-------- Data block --------

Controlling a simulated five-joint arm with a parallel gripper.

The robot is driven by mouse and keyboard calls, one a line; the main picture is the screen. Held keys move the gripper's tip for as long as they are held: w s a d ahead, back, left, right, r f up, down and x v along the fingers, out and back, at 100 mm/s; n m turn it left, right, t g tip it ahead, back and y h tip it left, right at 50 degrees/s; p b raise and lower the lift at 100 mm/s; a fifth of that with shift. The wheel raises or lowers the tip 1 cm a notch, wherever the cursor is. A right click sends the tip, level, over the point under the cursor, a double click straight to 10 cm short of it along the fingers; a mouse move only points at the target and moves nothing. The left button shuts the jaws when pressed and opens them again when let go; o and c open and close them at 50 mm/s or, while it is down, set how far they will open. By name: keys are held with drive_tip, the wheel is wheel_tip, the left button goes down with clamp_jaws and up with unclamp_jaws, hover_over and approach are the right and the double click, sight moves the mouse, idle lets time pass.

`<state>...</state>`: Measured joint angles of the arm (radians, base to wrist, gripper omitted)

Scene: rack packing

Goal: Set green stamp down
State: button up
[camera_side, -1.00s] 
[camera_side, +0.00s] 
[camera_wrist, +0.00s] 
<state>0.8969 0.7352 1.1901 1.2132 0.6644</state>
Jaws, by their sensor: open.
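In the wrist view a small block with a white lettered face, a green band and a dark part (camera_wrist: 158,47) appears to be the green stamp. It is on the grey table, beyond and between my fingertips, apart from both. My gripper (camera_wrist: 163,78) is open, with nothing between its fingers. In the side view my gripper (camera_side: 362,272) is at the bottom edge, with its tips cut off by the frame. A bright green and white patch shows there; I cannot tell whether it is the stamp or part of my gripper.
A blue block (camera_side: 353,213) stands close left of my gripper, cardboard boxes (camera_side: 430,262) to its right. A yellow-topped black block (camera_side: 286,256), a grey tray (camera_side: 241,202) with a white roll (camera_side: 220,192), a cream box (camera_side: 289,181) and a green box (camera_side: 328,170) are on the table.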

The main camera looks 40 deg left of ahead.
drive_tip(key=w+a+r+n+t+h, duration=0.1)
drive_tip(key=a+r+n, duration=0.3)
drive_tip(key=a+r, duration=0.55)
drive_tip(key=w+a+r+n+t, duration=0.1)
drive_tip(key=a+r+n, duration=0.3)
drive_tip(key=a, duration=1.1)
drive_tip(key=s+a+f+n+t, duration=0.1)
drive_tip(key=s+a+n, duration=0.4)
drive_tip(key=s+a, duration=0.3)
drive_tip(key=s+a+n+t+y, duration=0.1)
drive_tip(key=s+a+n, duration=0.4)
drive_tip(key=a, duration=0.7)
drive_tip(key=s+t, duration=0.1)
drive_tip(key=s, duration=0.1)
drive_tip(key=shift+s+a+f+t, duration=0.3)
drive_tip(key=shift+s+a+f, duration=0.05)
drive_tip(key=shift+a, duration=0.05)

--------

What to do → Each line in the data that holds the string "joint" should be found and copied.

Result below →
Controlling a simulated five-joint arm with a parallel gripper.
`<state>...</state>`: Measured joint angles of the arm (radians, base to wrist, gripper omitted)

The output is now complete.